Written request:
Filter the data for lines with the word "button", then copy every line so identified.

Data shown:
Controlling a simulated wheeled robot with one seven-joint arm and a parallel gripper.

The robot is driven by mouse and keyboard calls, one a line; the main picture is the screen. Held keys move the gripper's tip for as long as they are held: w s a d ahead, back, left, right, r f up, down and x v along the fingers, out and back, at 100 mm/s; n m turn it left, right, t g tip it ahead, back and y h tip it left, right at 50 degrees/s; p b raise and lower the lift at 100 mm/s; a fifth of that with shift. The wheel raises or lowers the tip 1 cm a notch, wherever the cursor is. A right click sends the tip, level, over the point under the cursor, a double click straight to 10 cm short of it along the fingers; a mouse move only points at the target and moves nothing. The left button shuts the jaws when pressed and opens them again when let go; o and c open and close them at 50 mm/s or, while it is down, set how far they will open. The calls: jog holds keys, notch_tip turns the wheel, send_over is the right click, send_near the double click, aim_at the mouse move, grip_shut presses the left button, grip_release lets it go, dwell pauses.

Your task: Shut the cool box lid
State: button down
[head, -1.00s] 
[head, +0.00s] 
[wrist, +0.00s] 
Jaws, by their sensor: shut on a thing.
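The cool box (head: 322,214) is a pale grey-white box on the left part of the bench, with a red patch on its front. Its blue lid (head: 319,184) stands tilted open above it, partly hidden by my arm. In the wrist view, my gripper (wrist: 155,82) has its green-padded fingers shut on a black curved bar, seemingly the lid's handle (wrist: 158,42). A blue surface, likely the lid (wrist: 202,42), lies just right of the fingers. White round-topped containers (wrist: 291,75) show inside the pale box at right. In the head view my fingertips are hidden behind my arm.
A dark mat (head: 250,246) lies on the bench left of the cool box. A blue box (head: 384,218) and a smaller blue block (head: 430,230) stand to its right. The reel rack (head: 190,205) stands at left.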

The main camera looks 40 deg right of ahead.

Response for this exercise:
The robot is driven by mouse and keyboard calls, one a line; the main picture is the screen. Held keys move the gripper's tip for as long as they are held: w s a d ahead, back, left, right, r f up, down and x v along the fingers, out and back, at 100 mm/s; n m turn it left, right, t g tip it ahead, back and y h tip it left, right at 50 degrees/s; p b raise and lower the lift at 100 mm/s; a fifth of that with shift. The wheel raises or lowers the tip 1 cm a notch, wherever the cursor is. A right click sends the tip, level, over the point under the cursor, a double click straight to 10 cm short of it along the fingers; a mouse move only points at the target and moves nothing. The left button shuts the jaws when pressed and opens them again when let go; o and c open and close them at 50 mm/s or, while it is down, set how far they will open. The calls: jog holds keys, notch_tip turns the wheel, send_over is the right click, send_near the double click, aim_at the mouse move, grip_shut presses the left button, grip_release lets it go, dwell pauses.
State: button down

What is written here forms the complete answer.